■ **Short problem**
Extract the lines of the material below, beginning with the first and ending with the line that holds "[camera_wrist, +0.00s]". Skip every picture.

-- start Data extract --

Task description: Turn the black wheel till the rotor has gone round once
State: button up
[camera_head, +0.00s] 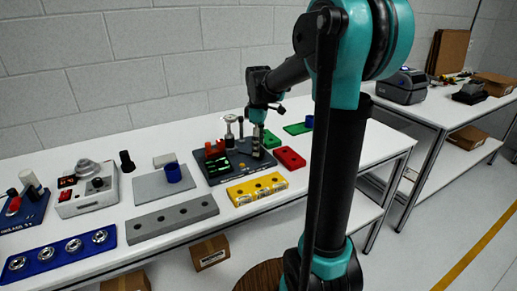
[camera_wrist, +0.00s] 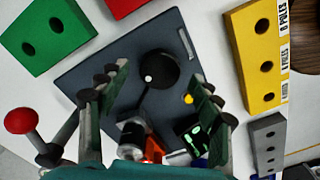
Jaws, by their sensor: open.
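The black wheel (camera_wrist: 162,66) is a round dark knob with a white dot on its face, on a dark grey plate (camera_wrist: 85,70). My gripper (camera_wrist: 158,78) is open, with one finger on each side of the wheel in the wrist view. Gaps show between the fingers and the wheel. In the head view my gripper (camera_head: 257,150) points down over the dark plate (camera_head: 225,177) and hides the wheel. A silver cylinder (camera_wrist: 131,131) with an orange-red part beside it and a green-lit display (camera_wrist: 196,137) sit near the wheel. I cannot tell which part is the rotor.
A yellow block with holes (camera_wrist: 257,55), a green block (camera_wrist: 50,35) and a red-topped knob (camera_wrist: 20,121) surround the plate. A grey block (camera_head: 173,218) and a blue strip (camera_head: 45,260) lie along the table's front. A blue cup (camera_head: 173,173) stands left of the plate.

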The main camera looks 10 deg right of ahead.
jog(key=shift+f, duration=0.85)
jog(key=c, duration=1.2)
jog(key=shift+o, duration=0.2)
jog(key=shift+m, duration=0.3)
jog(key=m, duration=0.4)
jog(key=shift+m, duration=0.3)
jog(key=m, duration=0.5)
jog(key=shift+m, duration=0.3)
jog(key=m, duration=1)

-- end Data extract --

■ **Solution for this exercise**
Task description: Turn the black wheel till the rotor has gone round once
State: button up
[camera_head, +0.00s] 
[camera_wrist, +0.00s] 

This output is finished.